### Work required
Write the data below out exactly as it stands. Do not include the pictures.

### Given data
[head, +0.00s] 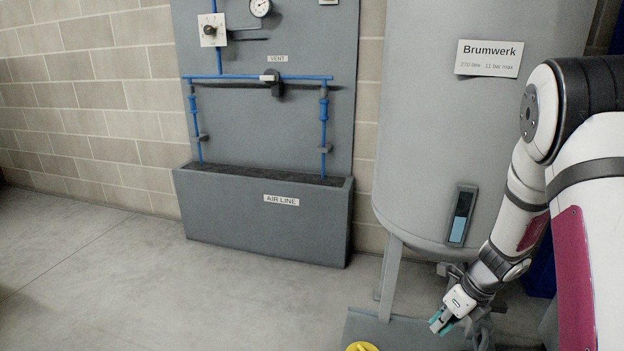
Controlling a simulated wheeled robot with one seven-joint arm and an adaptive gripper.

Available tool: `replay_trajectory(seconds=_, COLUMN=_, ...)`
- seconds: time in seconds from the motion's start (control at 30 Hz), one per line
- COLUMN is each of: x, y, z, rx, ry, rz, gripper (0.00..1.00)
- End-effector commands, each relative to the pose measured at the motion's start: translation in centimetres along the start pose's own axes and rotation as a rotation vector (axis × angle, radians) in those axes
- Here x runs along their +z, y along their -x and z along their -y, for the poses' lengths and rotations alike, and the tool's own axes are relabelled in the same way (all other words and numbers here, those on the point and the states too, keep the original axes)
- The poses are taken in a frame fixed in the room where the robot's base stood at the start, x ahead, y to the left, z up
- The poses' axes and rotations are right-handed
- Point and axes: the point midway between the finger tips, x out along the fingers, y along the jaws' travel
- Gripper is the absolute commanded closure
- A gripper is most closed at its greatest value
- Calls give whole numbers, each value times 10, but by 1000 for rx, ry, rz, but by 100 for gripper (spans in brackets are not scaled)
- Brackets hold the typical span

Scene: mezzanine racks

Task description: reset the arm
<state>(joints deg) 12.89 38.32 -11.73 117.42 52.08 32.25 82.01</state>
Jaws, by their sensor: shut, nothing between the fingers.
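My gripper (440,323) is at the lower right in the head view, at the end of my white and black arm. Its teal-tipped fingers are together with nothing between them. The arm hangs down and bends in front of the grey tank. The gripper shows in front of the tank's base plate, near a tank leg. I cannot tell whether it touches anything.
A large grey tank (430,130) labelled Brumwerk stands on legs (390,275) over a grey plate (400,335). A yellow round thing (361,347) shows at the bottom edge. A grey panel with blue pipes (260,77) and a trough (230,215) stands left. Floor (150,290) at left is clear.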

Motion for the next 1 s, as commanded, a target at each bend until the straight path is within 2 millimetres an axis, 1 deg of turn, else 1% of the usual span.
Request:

### Written answer
[head, +0.00s] 
Controlling a simulated wheeled robot with one seven-joint arm and an adaptive gripper.

Available tool: `replay_trajectory(seconds=_, COLUMN=_, ...)`
- seconds: time in seconds from the motion's start (control at 30 Hz), one per line
- COLUMN is each of: x, y, z, rx, ry, rz, gripper (0.00..1.00)
- End-effector commands, each relative to the pose measured at the motion's start: translation in centimetres along the start pose's own axes and rotation as a rotation vector (axis × angle, radians) in those axes
- Here x runs along their +z, y along their -x and z along their -y, for the poses' lengths and rotations alike, and the tool's own axes are relabelled in the same way (all other words and numbers here, those on the point and the states too, keep the original axes)
- The poses are taken in a frame fixed in the room where the robot's base stood at the start, x ahead, y to the left, z up
- The poses' axes and rotations are right-handed
- Point and axes: the point midway between the finger tips, x out along the fingers, y along the jaws' travel
- Gripper is the absolute commanded closure
- A gripper is most closed at its greatest value
- Calls give whole numbers, each value times 10, but by 1000 for rx, ry, rz, but by 100 for gripper (spans in brackets are not scaled)
- Brackets hold the typical span

Scene: mezzanine racks

Task description: reset the arm
<state>(joints deg) 12.89 38.32 -11.73 117.42 52.08 32.25 82.01</state>
Jaws, by their sensor: shut, nothing between the fingers.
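My gripper (440,323) is at the lower right in the head view, at the end of my white and black arm. Its teal-tipped fingers are together with nothing between them. The arm hangs down and bends in front of the grey tank. The gripper shows in front of the tank's base plate, near a tank leg. I cannot tell whether it touches anything.
A large grey tank (430,130) labelled Brumwerk stands on legs (390,275) over a grey plate (400,335). A yellow round thing (361,347) shows at the bottom edge. A grey panel with blue pipes (260,77) and a trough (230,215) stands left. Floor (150,290) at left is clear.

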Motion for the next 1 s, as commanded, a target at each bend until the straight path is within 2 millimetres an axis, 1 deg of turn, else 1% of the usual span.
Request:

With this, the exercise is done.